When employment disputes hit the headlines and the courts
When confronted with such claims companies will devote significant time and resources to establishing their legal position and ensuring an effective legal strategy. But all this good work could be undermined by negative press coverage which is likely to focus on the sensational elements while relegating a successful outcome to a footnote, if mentioning it at all. The damage is done in the court of public opinion even if the case is successfully defended in a court of law.
What does a PR team need to know?
It is important that corporate PR advisers are able to provide confident communications advice to enable the client to manage potentially adverse publicity from significant employment claims.

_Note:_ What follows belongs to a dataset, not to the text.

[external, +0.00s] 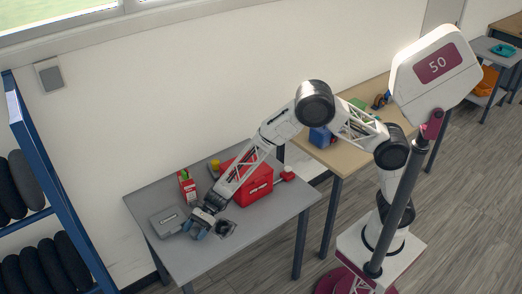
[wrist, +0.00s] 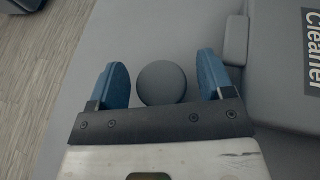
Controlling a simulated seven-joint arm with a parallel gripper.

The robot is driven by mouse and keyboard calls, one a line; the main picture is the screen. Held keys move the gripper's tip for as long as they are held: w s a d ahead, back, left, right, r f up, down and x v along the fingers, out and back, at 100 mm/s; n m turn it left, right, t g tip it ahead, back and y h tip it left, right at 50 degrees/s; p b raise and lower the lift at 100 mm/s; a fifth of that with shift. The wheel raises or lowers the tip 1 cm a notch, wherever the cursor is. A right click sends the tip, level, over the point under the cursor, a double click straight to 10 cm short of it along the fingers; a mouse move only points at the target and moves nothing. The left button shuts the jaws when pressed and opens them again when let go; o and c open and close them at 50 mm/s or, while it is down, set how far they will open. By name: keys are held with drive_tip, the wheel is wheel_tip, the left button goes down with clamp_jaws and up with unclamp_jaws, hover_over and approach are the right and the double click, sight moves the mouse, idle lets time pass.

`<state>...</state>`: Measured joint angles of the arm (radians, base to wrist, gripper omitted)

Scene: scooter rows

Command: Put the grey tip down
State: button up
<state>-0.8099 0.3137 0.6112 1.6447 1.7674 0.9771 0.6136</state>
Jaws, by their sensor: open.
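The grey tip, a dark grey round piece (wrist: 162,83), shows between my blue fingertips in the wrist view. My gripper (wrist: 165,85) is open, with a gap between the tip and each finger. The tip appears to be at the grey tabletop (wrist: 190,30), but its height is hard to tell. In the external view my gripper (external: 197,231) is low over the front part of the grey table (external: 255,226). The tip cannot be made out there.
A grey case marked "Cleaner" (external: 168,220) lies close beside my gripper; it also shows in the wrist view (wrist: 280,100). A red toolbox (external: 250,186), a red carton (external: 187,187) and a yellow item (external: 215,166) stand behind. A dark item (external: 226,229) lies beside the gripper.

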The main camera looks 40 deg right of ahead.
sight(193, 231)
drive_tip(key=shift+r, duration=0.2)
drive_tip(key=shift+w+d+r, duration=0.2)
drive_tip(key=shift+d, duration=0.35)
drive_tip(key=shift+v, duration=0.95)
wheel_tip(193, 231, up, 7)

Claims which typically generate the biggest headlines involve whistleblowing and discrimination, particularly disability, sex and race discrimination. These claims are determined by an Employment Tribunal (ET) and there are a number of provisions which regulate what information can be made public.
To understand how best to protect the client the starting point is to be aware of the “life cycle” stages of a typical ET claim:
- Preliminary correspondence between the claimant and the client, often involving lawyers;
- Notification to ACAS to commence its Early Conciliation process. ACAS is required, over a period of between two and four weeks to see if it can broker a deal, and no claim can start until ACAS certifies that its role is over;
- Commencement of Employment Tribunal proceedings;
- Employment Tribunal Hearing, typically six to nine months after the process is commenced.
There are no specific rules that govern what can be said at stages 1 and 2, unless the employee has not yet been dismissed. If that’s the case, then the business will have tight control over what the employee can say publicly by virtue of the employment contract.
If the employee has been sacked, then the PR team needs to be aware that media outlets could be courted at an early point to try and give added leverage to the pre-claim negotiating position.
Once an ET claim is commenced there are, however, some important rules to be aware of.
What information is made public?
The formal claim documents and witness statements are, since 2009, no longer publicly available. What is more, interim hearings which take place as part of case management are not open to the public. So, if the legal team identifies an opportunity to put tactical pressure on the claimant by perhaps seeking to strike out some or all of the most damaging allegations, then this application will be heard in private.
There are, however, no rules to prevent the claimant simply giving the case materials to a sympathetic journalist, but there is strong guidance from the President of the Employment Tribunals that the materials should not be used for any purpose than the hearing itself. This guidance could be enforced by a specific Tribunal order in a particular case if there is concern that a claimant might ignore it.
The first information to be published is when the case is listed for a hearing. There is no hard and fast rule as to how long this will be from the start of the claim, but between six and nine months is a reasonable average. At this point the Court Service website will give details of the parties, their location, and the hearing date – but no claim details.
The general principle of open justice means that a final hearing will take place in public, which means that the media is permitted to attend and can see copies of the claim documents.
How would a PR team and legal advisors work together?
The ET does have the power in exceptional circumstances to restrict what can be published about the parties to a claim and the case itself in the interests of justice. A typical use of this power would be in circumstances involving allegations of serious sexual misconduct. However, it is a power which will be sparingly used and clear legal advice needs to be obtained if the PR strategy could necessitate obtaining such an order.
Corporate PR advisers and a company’s lawyers will increasingly work hand-in-hand when facing potentially damaging employment tribunal claims. It is important that both understand the demands and pressures faced to coordinate the best possible strategy.